**Records for the exercise:**
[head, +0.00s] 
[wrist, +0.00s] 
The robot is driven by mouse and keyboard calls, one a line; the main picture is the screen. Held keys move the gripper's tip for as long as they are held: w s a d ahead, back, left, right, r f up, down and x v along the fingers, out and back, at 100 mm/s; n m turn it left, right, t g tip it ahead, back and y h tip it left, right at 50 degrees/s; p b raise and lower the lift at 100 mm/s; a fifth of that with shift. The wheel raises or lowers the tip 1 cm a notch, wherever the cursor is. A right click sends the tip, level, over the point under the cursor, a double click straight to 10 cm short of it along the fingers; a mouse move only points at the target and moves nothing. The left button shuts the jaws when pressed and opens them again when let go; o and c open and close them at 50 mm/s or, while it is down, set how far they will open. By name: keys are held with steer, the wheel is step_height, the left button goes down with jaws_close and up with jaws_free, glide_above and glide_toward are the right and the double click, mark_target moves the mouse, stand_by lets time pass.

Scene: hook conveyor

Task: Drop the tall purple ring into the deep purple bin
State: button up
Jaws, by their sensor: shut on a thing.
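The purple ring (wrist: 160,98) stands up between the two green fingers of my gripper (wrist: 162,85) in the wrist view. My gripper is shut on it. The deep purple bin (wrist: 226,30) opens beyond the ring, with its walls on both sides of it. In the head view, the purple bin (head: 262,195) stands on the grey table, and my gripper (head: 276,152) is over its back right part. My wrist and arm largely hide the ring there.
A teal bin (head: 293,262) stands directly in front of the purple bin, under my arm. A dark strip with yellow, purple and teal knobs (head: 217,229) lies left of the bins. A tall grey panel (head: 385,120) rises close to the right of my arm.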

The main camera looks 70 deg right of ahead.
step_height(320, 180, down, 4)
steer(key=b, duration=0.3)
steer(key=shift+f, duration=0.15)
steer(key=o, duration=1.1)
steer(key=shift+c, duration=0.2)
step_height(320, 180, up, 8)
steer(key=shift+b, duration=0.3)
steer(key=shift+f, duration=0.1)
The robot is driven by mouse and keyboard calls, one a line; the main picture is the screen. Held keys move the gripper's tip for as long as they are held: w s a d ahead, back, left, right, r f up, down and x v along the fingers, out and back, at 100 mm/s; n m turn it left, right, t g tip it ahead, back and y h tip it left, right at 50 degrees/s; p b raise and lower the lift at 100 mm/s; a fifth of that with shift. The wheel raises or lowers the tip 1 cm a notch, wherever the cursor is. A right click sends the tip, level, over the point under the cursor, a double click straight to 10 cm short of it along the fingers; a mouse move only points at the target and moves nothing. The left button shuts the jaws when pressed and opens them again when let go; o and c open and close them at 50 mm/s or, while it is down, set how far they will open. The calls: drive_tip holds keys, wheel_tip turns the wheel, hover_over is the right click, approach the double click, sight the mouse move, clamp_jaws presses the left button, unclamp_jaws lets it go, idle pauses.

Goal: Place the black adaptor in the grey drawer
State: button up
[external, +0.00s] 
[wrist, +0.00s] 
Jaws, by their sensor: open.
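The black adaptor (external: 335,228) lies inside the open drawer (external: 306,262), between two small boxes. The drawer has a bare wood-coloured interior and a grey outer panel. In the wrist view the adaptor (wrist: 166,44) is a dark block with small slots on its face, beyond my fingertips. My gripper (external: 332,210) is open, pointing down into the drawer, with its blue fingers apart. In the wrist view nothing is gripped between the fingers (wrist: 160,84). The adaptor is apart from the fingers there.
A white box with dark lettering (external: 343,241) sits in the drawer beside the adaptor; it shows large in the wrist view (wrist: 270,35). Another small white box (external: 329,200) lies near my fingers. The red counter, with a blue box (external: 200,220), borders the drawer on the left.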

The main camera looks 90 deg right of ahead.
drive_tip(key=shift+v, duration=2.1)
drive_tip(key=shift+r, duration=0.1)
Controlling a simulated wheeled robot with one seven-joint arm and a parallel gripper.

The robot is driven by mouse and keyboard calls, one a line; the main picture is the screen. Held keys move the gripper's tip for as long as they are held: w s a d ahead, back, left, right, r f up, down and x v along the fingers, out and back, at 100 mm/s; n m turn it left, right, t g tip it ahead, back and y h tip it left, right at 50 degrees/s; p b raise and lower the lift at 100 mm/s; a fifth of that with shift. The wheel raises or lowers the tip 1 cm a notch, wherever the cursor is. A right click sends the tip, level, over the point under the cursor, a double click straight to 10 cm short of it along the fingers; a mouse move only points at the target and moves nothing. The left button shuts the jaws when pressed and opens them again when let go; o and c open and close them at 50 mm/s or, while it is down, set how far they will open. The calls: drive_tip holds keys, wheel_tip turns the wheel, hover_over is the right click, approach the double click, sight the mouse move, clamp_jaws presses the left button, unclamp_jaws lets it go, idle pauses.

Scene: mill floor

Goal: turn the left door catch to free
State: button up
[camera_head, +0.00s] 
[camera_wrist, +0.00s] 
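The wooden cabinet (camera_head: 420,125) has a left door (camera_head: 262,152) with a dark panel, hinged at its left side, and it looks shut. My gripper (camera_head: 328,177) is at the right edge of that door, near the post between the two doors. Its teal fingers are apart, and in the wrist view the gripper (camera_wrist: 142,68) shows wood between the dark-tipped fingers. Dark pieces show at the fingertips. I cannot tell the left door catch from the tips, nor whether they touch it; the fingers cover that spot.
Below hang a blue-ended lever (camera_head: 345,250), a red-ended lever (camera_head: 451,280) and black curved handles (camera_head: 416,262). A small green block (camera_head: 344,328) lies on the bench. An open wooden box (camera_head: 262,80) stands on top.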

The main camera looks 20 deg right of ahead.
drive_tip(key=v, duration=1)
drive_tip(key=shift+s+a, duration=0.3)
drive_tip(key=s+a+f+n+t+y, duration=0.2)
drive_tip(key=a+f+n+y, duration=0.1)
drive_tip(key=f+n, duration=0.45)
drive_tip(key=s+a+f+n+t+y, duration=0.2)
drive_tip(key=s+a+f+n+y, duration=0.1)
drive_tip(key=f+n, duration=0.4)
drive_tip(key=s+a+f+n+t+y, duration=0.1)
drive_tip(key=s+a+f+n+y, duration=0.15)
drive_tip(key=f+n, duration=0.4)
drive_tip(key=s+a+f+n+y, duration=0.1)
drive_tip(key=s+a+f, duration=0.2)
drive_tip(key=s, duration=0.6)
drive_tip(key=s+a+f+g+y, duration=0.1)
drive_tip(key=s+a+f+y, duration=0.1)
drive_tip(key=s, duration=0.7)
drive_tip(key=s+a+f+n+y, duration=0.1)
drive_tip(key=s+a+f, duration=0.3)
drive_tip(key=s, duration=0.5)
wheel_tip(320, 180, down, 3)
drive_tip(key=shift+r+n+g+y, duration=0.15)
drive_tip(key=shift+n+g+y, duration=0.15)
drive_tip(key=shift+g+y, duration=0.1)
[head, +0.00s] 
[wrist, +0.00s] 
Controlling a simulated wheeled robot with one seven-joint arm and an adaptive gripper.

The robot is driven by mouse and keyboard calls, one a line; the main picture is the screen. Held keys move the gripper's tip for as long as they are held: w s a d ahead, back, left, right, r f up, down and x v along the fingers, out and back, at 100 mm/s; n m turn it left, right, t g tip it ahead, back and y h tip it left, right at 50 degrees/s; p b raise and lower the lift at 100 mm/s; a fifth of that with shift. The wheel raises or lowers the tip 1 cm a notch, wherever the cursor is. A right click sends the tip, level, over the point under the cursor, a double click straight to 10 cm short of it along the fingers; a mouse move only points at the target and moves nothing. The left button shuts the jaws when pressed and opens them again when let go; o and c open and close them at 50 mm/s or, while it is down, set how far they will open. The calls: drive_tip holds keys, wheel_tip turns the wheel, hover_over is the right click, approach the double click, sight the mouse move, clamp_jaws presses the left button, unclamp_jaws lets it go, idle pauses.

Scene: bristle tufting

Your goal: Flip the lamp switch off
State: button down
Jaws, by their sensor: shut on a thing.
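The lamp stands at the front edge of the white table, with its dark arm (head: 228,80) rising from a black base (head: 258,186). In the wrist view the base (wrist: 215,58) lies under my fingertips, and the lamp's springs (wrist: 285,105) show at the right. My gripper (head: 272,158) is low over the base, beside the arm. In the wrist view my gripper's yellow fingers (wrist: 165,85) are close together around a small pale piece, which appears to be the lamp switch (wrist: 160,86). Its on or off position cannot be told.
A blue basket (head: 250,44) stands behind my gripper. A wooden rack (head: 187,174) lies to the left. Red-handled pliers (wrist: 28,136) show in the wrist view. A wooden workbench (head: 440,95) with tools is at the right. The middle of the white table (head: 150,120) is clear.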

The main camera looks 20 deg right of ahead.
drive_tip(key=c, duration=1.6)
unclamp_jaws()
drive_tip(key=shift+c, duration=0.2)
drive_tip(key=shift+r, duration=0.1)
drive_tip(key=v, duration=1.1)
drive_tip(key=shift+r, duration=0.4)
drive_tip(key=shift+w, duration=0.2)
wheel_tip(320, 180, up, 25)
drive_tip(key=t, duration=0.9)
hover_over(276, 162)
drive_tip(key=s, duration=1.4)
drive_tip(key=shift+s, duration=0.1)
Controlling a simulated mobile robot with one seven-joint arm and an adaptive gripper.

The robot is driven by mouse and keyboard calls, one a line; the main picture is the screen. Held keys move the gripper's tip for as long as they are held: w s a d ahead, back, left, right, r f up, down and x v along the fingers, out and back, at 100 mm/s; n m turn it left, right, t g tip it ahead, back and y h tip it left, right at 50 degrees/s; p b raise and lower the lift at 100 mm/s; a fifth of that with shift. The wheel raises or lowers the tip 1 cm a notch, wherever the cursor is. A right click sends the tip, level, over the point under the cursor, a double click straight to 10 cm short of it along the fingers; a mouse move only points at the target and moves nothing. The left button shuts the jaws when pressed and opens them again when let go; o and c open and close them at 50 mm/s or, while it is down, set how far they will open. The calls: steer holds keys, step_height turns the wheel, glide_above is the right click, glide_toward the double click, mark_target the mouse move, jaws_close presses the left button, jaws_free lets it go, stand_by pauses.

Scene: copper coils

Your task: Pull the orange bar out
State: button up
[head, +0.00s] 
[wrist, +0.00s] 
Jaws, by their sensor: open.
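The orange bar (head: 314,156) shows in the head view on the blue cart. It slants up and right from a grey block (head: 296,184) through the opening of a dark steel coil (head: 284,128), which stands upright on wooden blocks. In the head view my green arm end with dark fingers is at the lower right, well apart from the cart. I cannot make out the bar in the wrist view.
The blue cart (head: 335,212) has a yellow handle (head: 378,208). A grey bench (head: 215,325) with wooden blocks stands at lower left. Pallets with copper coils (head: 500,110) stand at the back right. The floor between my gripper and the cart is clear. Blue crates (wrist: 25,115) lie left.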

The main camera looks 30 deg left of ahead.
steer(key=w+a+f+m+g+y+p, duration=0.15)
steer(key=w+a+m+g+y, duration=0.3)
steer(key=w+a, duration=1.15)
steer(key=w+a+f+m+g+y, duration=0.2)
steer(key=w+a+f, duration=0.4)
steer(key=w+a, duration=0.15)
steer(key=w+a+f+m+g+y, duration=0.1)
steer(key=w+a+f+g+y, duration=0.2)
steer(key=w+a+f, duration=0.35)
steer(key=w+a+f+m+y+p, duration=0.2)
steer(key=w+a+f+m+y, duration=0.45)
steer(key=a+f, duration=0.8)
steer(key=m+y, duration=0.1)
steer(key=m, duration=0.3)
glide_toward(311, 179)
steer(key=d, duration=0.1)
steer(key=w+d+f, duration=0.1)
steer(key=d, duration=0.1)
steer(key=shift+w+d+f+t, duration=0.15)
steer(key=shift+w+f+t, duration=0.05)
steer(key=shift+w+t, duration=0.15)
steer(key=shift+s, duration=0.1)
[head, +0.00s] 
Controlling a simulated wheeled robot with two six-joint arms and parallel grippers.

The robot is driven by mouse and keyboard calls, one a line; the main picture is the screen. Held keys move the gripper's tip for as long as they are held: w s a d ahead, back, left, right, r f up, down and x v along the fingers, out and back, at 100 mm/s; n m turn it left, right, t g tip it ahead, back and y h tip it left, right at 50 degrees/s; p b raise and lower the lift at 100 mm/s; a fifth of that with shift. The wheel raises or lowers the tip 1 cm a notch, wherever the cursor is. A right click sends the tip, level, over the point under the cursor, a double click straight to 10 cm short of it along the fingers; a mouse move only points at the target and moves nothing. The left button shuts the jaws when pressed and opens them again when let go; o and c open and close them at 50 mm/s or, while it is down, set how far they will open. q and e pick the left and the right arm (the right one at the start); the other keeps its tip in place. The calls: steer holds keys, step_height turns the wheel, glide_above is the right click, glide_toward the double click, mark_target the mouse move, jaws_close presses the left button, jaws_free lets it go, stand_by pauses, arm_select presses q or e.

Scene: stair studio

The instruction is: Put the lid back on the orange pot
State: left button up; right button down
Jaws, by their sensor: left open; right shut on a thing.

**Work instructions:** Scan the material above. Copy each line that holds the word "Scene".

**Expected answer:**
Scene: hook conveyor
Scene: mill floor
Scene: bristle tufting
Scene: copper coils
Scene: stair studio

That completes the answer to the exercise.